In the weeks after the spreadsheet was exposed, my life changed dramatically. I lost friends: some who thought I had been overzealous, others who thought I had not been zealous enough. I lost my job, too. The fear of being exposed, and of the harassment that will inevitably follow, has dominated my life since. I’ve learned that protecting women is a position that comes with few protections itself.

This escalated when I learned Katie Roiphe would be publishing my name in a forthcoming piece in Harper’smagazine. In early December, Roiphe had emailed me to ask if I wanted to comment for a Harper’s story she was writing on the “feminist moment.” She did not say that she knew I had created the spreadsheet. I declined and heard nothing more from Roiphe or Harper’s until I received an email from a fact checker with questions about Roiphe’s piece. “Katie identifies you as a woman widely believed to be one of the creators of the Shitty Men in Media List,” the fact checker wrote. “Were you involved in creating the list? If not, how would you respond to this allegation?” The next day, a controversy ensued on Twitter after Roiphe’s intention to reveal my identity was made public. People who opposed the decision by Harper’s speculated about what would happen to me as a result of being identified. They feared that I would be threatened, stalked, raped, or killed. The outrage made it seem inevitable that my identity would be exposed even before the Roiphe piece ran. All of this was terrifying. I still don’t know what kind of future awaits me now that I’ve stopped hiding.

But over the past months I’ve also had many long, frank conversations with other journalists, men and women, about sexual harassment and assault in our industry. Many came to me with stories of their own abuse, some of which they had been too afraid to add to the spreadsheet, even anonymously. Others told me that they had seen their own attacker or harasser on the document and that they hadn’t put him there. That meant that what that person had done to them, he had done to other people, too. In some of these conversations, we spent hours teasing out how these men, many of whom we knew to be intelligent and capable of real kindness, could behave so crudely and cruelly toward us. And this is another toll that sexual harassment can take on women: It can make you spend hours dissecting the psychology of the kind of men who do not think about your interiority much at all.

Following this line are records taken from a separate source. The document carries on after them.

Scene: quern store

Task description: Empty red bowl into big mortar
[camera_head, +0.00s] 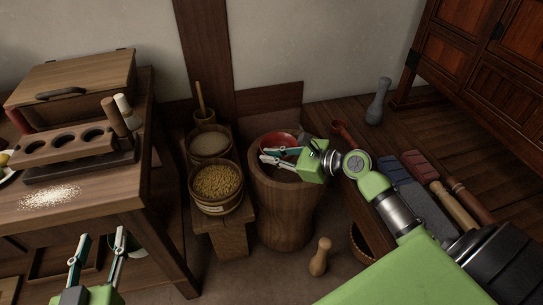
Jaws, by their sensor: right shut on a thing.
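The red bowl (277,140) is at the mouth of the big wooden mortar (286,212), which stands on the floor in the middle of the view. My right gripper (266,155) reaches in from the right and is shut on the bowl's near side. The fingers and palm cover part of the bowl and of the mortar's opening. I cannot tell the bowl's exact tilt or what is in it. My left gripper (97,243) is open and empty at the lower left, in front of the table.
A low stand (228,238) left of the mortar holds a tub of grain (217,184) and another tub (209,143). The wooden table (100,205) at left bears spilled meal, a rack and a box.

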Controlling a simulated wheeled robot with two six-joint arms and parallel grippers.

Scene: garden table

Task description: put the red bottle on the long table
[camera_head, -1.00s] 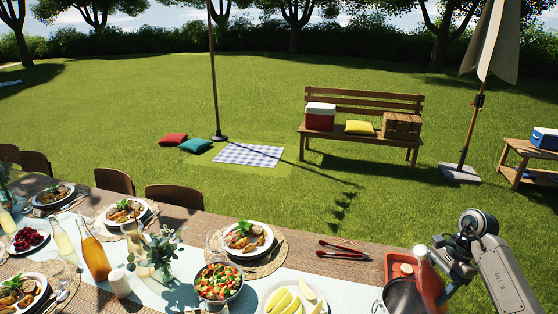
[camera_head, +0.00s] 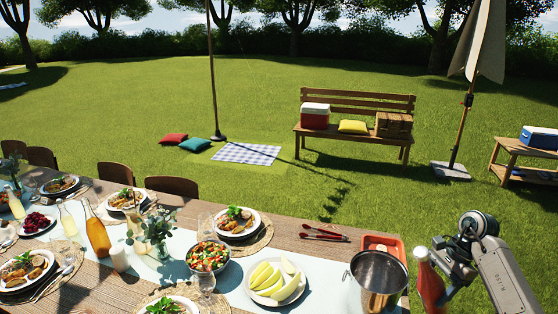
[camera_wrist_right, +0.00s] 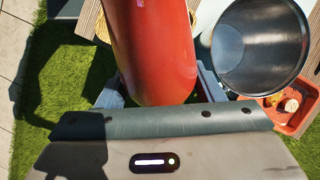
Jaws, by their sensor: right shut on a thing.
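The red bottle (camera_head: 430,285) is upright in my right gripper (camera_head: 440,262), which is shut on it. In the head view it shows just right of the near right end of the long table (camera_head: 310,262). In the right wrist view the bottle (camera_wrist_right: 155,50) fills the space between the fingers of my right gripper (camera_wrist_right: 160,92), with grass below to its left and the table to its right. My left gripper is not in view.
A metal bucket (camera_head: 376,283) stands at the table's right end, close to the bottle. A red tray (camera_head: 396,247) with food lies behind it. Red tongs (camera_head: 325,234), a plate of melon (camera_head: 272,285) and a salad bowl (camera_head: 208,257) are further left.

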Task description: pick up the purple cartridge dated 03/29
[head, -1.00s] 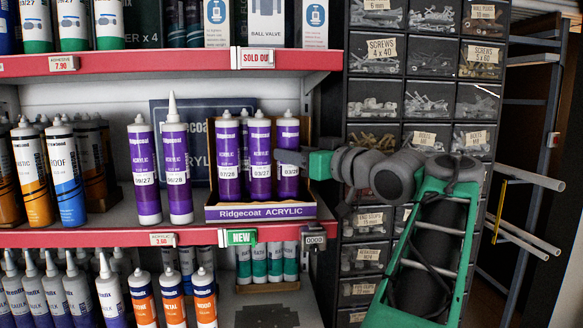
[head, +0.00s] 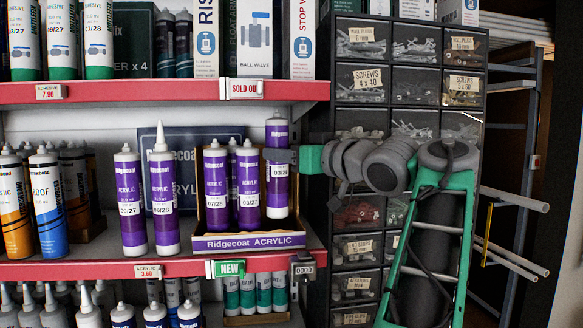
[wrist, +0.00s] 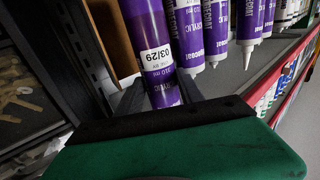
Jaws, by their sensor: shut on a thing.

A lot of us are angry in this moment, not just at what happened to us but at the realization of the depth and frequency of these behaviors and the ways that so many of us have been drafted, wittingly and unwittingly, into complicity. But we’re being challenged to imagine how we would prefer things to be. This feat of imagination is about not a prescriptive dictation of acceptable sexual behaviors but the desire for a kinder, more respectful, and more equitable world. There is something that’s changed: Suddenly, men have to think about women, our inner lives and experiences of their own behavior, quite a bit. That may be one step in the right direction.